─── ENTRIES ───

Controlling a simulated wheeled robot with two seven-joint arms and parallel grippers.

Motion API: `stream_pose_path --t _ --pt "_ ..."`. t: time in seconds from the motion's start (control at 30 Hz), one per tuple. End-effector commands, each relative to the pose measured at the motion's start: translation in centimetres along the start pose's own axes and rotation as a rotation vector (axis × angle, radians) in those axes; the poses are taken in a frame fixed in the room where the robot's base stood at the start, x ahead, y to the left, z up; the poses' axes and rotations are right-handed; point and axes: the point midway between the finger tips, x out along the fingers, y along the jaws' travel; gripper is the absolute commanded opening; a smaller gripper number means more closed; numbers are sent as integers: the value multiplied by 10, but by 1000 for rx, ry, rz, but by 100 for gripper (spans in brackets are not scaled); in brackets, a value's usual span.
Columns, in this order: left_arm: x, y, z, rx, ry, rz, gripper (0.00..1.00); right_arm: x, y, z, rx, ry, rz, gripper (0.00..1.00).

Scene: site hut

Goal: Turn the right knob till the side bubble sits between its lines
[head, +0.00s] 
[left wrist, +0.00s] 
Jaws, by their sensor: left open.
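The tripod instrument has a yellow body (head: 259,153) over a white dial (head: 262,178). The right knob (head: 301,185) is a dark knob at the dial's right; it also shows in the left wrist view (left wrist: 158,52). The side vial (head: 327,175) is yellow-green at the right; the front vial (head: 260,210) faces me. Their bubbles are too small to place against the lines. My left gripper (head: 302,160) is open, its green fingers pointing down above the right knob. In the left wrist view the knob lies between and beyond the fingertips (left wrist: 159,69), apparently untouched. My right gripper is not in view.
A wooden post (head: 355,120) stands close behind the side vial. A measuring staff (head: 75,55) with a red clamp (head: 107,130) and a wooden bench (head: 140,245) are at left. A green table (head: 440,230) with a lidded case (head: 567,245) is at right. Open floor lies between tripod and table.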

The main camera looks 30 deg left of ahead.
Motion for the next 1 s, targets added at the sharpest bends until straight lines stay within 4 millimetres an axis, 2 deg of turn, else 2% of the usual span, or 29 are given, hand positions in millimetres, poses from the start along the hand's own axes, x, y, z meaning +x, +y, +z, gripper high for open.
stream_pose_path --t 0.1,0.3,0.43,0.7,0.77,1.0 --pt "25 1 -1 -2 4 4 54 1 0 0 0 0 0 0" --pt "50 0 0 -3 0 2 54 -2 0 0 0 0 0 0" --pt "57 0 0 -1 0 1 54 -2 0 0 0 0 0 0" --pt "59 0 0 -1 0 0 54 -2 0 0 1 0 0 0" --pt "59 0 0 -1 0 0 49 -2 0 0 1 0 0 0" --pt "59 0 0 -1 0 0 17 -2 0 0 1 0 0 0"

───
─── ENTRIES ───

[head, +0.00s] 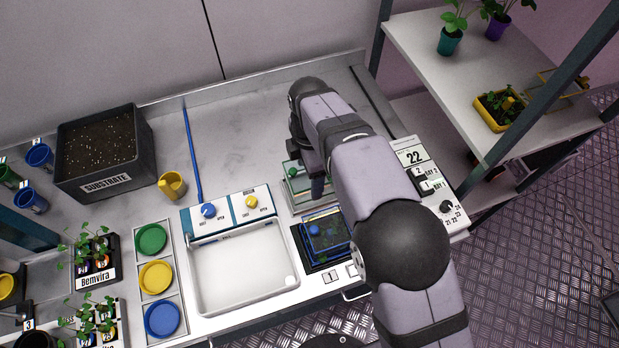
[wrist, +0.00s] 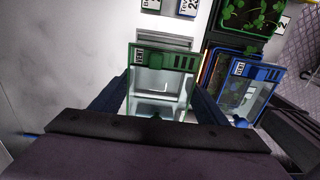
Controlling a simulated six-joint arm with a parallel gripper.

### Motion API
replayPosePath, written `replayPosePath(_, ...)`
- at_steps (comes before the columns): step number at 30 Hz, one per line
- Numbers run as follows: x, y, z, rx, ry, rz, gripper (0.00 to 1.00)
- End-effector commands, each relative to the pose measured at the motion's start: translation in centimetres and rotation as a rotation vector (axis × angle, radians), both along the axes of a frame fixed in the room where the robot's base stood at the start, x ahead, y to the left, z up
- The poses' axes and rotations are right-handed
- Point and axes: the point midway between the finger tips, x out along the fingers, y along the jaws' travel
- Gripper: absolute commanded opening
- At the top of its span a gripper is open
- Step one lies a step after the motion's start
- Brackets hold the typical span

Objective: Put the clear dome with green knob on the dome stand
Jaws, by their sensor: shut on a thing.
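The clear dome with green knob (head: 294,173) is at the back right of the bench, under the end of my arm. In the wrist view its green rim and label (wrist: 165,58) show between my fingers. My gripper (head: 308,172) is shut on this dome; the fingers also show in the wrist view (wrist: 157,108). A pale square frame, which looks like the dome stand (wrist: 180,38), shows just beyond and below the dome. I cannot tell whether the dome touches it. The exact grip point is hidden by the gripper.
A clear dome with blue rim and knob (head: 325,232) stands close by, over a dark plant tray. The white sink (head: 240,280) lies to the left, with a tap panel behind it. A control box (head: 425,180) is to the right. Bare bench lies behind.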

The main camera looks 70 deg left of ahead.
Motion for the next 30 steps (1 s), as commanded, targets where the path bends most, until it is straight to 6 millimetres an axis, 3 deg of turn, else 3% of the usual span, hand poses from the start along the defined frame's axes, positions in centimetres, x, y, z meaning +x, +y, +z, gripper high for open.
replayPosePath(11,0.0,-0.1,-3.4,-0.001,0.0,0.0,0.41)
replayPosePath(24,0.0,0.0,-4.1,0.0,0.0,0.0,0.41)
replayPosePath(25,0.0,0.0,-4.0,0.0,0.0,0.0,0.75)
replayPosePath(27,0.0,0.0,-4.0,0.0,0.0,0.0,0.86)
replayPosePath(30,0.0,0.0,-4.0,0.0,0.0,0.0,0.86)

───
─── ENTRIES ───

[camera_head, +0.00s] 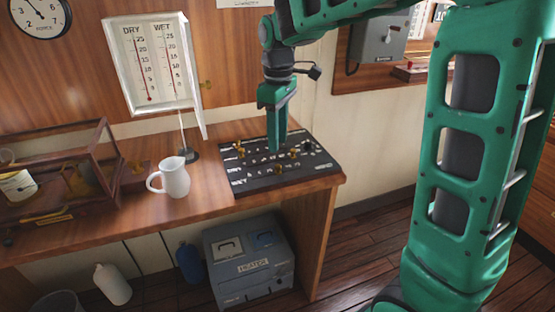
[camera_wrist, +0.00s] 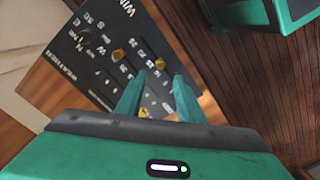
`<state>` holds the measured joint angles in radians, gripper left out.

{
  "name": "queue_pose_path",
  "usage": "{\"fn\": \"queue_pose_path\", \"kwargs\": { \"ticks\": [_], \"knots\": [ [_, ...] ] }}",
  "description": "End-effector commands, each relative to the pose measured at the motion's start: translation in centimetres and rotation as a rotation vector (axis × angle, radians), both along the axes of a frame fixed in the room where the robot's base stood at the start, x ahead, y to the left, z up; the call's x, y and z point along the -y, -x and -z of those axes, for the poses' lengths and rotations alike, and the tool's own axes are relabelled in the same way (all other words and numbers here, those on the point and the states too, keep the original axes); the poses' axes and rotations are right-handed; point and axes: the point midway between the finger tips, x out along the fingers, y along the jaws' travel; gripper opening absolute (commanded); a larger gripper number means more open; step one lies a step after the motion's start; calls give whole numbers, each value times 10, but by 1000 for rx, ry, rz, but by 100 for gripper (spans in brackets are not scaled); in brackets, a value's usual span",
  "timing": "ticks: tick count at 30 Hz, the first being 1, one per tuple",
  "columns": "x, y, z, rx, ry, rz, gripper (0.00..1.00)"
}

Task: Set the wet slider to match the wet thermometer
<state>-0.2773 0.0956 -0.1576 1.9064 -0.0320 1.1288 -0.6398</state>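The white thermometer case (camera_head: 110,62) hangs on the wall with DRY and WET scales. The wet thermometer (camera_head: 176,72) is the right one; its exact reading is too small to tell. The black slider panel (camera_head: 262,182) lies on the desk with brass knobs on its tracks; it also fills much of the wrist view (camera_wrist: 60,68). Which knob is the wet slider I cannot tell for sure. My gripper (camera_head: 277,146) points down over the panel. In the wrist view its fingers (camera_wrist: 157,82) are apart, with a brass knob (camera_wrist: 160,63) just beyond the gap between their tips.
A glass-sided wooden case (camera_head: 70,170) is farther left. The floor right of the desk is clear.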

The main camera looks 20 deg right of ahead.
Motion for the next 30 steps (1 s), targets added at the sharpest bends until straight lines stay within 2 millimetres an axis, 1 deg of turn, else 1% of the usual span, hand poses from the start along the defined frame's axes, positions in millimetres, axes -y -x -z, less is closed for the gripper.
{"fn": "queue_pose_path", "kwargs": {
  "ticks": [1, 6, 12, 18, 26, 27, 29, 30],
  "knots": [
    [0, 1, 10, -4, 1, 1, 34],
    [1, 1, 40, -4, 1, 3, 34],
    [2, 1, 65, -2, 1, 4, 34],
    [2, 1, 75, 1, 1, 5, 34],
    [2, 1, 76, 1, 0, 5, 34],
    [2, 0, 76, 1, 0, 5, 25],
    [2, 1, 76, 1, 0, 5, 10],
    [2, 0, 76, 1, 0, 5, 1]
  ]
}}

───

# GIVEN INSTRUCTION
Take the stretch from the line containing "[wrist, +0.00s]" through the line containing "- Brackets hold the typical span" and reproduce it exactly, both ends included. Omit the pictures.

# ANSWER TO THE PROBLEM
[wrist, +0.00s] 
Controlling a simulated six-joint arm with a parallel gripper.

### Motion API
replayPosePath, written `replayPosePath(_, ...)`
- at_steps (comes before the columns): step number at 30 Hz, one per line
- Numbers run as follows: x, y, z, rx, ry, rz, gripper (0.00 to 1.00)
- End-effector commands, each relative to the pose measured at the motion's start: translation in centimetres and rotation as a rotation vector (axis × angle, radians), both along the axes of a frame fixed in the room where the robot's base stood at the start, x ahead, y to the left, z up
- The poses' axes and rotations are right-handed
- Point and axes: the point midway between the finger tips, x out along the fingers, y along the jaws' travel
- Gripper: absolute commanded opening
- At the top of its span a gripper is open
- Step one lies a step after the motion's start
- Brackets hold the typical span

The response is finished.